There are two solid resources for understanding network drivers in Linux. One is the existing source code for open source drivers. Certainly there's some hardware specific code in their, but more importantly, there is a lot of information about how these drivers interact with the OS.

The other resource is a book available on Safari called "Linux Device Drivers". It was originally printed in 2005 (the third edition), but I have yet to find another resource that contains as much information - specifically in Chapter 17.

To be fair, I'm not really looking at building a Network Driver - but instead an ethernet driver. The difference being that I'm only interested in the ethernet specifics of building a Network Driver for Linux. Semantics for some of us. An important distinction for others.

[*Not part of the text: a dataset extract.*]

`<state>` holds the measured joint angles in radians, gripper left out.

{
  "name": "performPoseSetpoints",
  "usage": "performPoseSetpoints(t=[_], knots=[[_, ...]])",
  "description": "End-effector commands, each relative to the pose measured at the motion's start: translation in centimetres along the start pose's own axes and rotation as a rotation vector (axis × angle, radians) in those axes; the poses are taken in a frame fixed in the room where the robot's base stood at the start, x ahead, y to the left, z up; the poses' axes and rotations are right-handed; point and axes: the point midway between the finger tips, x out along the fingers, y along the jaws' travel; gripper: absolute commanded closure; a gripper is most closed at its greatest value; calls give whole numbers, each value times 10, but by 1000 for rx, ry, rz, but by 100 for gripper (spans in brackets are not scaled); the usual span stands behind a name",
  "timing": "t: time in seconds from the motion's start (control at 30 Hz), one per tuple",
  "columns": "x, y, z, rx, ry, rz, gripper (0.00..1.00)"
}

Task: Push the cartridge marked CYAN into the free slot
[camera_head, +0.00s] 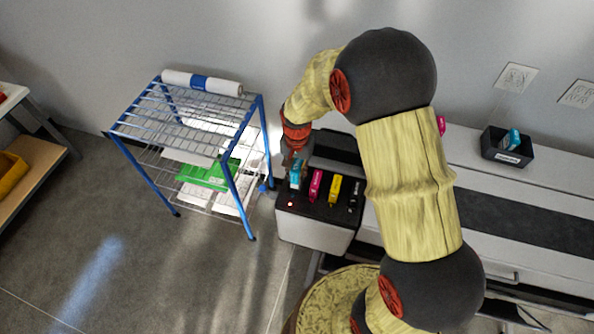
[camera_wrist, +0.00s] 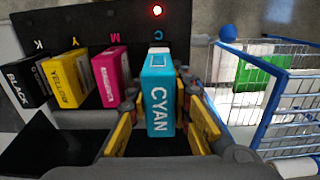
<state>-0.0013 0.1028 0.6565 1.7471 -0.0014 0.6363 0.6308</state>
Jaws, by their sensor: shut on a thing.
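The cyan cartridge, marked CYAN (camera_wrist: 160,112), stands upright between the finger pads of my gripper (camera_wrist: 162,90), which is shut on it. In the head view the cyan cartridge (camera_head: 295,174) is at the left end of the cartridge row, below my gripper (camera_head: 295,152). It is in line with the C mark on the printer (camera_head: 312,232). How far its lower end is in the slot is hidden. The magenta (camera_wrist: 109,75), yellow (camera_wrist: 67,79) and black (camera_wrist: 25,82) cartridges stand in the other slots. A red light (camera_wrist: 157,10) glows above the C mark.
A blue-framed wire rack (camera_head: 240,178) with papers and a green pack stands close left of the printer. A black tray (camera_head: 497,153) holding a cyan item sits on the bench (camera_head: 558,178) at right. A small magenta item (camera_head: 441,125) shows behind my arm.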

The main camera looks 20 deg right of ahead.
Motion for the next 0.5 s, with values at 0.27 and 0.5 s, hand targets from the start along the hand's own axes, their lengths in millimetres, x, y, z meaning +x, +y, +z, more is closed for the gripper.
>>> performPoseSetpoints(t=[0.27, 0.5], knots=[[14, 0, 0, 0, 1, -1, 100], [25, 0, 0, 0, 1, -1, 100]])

From my basic review, it looks like there are just three important areas that need to be addressed for basic functionality:

  1. initialization/destruction
  2. data structures
  3. functions to manage data

For my purposes, I'm looking at providing a loopback device that does not look like a loopback device on first inspection. The reason for this is that I want to have a fully configurable primary ethernet device - so things like running oracle over dhcp, putting a configurable MAC Address in environments where this is not possible (i.e. VMs), and testing network functionality over a 'real-ish' network device are all possibilities.

Initialization

int drivername_init_module(void)

This seems to be the function that creates the device. From within this function - at least in the examples provided by the book I'm staring at, alloc_netdev is called. You pass in the size of your data structure, the prefix for your structure, and your own personal initialization function.

Once the network device is allocated, you must register the device by calling the function register_netdev.